A Pequena Sereia foi o que primeiro abriu caminho para a possibilidade, com uma série animada nos tradicionais blocos de sábado de manhã. Porém seria o spin-off televisivo de Aladdin a primeira produção derivada dos longas a compor o badalado bloco diário da Disney Afternoon. O Retorno de Jafar é, essencialmente, o carro-chefe dessa série televisiva, aparentemente servindo ao mesmo tempo como teste do conceito e episódio piloto. Antecipando a decisão bizarra da Lucasfilm em lançar uma sequência costurada de episódios-piloto sob a guisa de longa-metragem animado com o filme que iniciou The Clone Wars, a produção da Disney pega um produto notadamente cru e apressado e tenta fazê-lo passar por algo que não é. Que ele consiga entreter para além dessa limitação depende em grande parte da postura do espectador em relação a isso — e é fato que este piloto televisivo supera em todos os quesitos grande parte das terríveis sequências direct-to-video que foram produzidas posteriormente sem nem ao menos a desculpa de se ter uma série animada para divulgar.

A forma como o enredo se propõe a dar sequência aos eventos do sucesso de 1992 é, no mínimo, curiosa.

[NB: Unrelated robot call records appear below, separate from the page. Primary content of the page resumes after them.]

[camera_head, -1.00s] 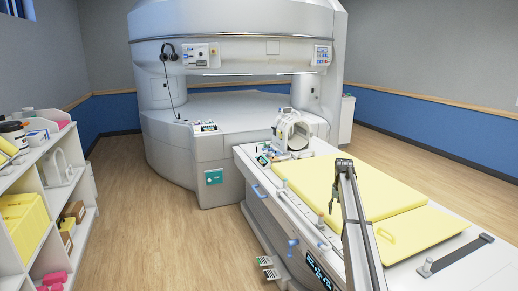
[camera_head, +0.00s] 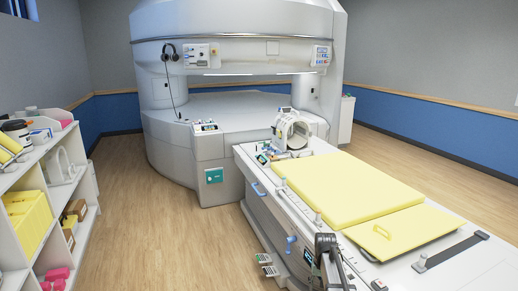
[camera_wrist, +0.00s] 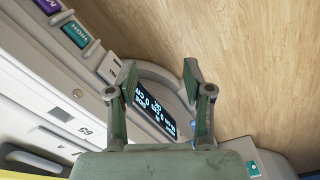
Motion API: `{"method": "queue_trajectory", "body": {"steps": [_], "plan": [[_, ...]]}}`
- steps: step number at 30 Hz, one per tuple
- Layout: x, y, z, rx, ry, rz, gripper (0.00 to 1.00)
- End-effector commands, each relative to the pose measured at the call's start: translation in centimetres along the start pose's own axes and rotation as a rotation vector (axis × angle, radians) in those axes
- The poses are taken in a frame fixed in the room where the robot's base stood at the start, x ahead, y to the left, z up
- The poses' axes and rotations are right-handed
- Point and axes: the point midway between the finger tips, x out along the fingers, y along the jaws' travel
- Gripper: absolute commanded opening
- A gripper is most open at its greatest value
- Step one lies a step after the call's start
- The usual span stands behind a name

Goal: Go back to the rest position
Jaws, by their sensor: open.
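My gripper (camera_wrist: 158,76) is open in the wrist view, with its two fingers apart and nothing between them. Behind the fingers are the patient table's side panel and a lit dark display (camera_wrist: 155,115). In the head view my gripper and arm end (camera_head: 326,246) are low in the picture, in front of the near left edge of the patient table (camera_head: 452,268). The fingertips are too small there to make out.
The table carries yellow pads (camera_head: 345,188) and a white ring-shaped coil (camera_head: 292,131). The open magnet (camera_head: 235,135) stands behind. Wooden floor (camera_head: 165,235) between shelf and table is clear.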

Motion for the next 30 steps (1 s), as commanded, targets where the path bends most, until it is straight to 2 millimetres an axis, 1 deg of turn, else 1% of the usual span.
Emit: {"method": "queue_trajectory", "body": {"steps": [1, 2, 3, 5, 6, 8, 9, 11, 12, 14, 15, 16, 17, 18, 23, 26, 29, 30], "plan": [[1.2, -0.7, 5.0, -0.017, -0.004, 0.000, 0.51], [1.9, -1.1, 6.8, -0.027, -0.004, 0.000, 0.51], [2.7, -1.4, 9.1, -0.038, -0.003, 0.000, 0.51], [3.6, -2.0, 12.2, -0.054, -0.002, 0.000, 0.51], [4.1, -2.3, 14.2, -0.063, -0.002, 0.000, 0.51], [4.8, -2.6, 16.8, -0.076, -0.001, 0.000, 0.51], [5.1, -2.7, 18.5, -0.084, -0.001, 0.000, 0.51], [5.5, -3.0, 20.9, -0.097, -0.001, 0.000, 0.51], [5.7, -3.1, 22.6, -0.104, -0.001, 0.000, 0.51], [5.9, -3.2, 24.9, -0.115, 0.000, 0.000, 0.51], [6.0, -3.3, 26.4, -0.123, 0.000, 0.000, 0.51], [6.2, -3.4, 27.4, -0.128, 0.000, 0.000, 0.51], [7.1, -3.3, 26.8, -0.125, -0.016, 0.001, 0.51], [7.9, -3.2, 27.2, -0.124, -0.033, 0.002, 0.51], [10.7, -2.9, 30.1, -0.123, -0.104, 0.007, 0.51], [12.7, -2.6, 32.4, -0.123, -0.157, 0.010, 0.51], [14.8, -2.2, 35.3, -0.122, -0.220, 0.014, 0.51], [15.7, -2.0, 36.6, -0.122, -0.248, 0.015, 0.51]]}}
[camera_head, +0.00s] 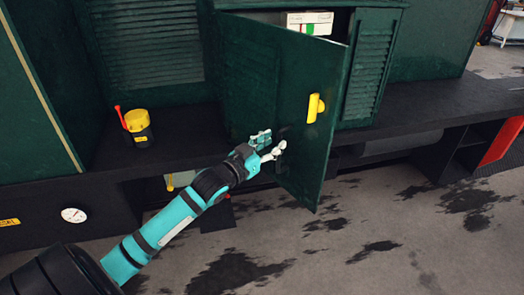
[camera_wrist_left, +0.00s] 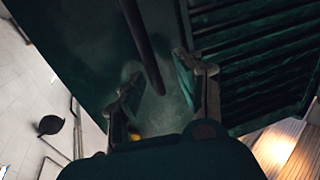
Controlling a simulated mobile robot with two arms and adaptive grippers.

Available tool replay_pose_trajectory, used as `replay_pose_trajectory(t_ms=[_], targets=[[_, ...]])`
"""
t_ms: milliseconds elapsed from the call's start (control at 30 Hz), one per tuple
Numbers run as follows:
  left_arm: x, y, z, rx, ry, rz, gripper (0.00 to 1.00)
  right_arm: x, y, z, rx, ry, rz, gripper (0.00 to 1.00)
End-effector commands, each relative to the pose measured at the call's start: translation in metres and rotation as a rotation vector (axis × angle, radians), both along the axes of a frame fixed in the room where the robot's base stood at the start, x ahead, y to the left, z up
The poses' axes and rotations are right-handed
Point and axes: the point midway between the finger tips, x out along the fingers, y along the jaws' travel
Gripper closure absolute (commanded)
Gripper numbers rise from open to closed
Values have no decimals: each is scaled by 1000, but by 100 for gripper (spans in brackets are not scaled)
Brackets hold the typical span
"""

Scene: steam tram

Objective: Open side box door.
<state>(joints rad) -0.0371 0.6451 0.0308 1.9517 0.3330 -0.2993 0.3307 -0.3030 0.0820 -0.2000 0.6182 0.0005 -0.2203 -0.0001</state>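The dark green side box door (camera_head: 285,95) stands partly open, swung out toward me from the cabinet. A yellow handle (camera_head: 315,108) sits near its right edge. My left gripper (camera_head: 269,146) is in front of the door's lower part, left of and below the yellow handle. In the left wrist view, its two fingers (camera_wrist_left: 158,88) are spread apart. A dark bar (camera_wrist_left: 145,45) shows beyond them, and I see nothing clamped. Whether the fingers touch the door I cannot tell. My right gripper is not in view.
A white box (camera_head: 309,22) shows inside the cabinet above the door. A yellow cup with a red tool (camera_head: 138,126) stands on the dark ledge (camera_head: 185,135) at left. A louvred panel (camera_head: 368,70) is right of the door. The stained floor (camera_head: 400,235) in front is clear.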

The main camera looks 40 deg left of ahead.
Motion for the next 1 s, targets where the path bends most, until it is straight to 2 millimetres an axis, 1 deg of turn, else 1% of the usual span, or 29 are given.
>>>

Ao invés de colocar Aladdin e companhia no centro de outro dos contos de As Mil e Uma Noites ou desenvolver alguma narrativa centrada nos próximos eventos da vida do personagem-título, O Retorno de Jafar concede um inusitado protagonismo ao papagaio Iago. Pois é, o personagem central da sequência é o sidekick animal cômico do vilão do filme original. Bem, ainda assim é melhor do que uma história sobre o filho de Aladdin sonhando em viver nas ruas, não é mesmo? Por intrigante que possa parecer, a escolha de Iago funciona bem dentro da proposta da animação, e estrutura uma narrativa que não foge muito dos temas do filme original, ao mesmo tempo em que serve perfeitamente para organizar o status quo da série animada, que provavelmente requisitava um Aladdin e Jasmine ainda em vias de se casar e não dispensava a adição de Iago e do Gênio ao elenco de personagens.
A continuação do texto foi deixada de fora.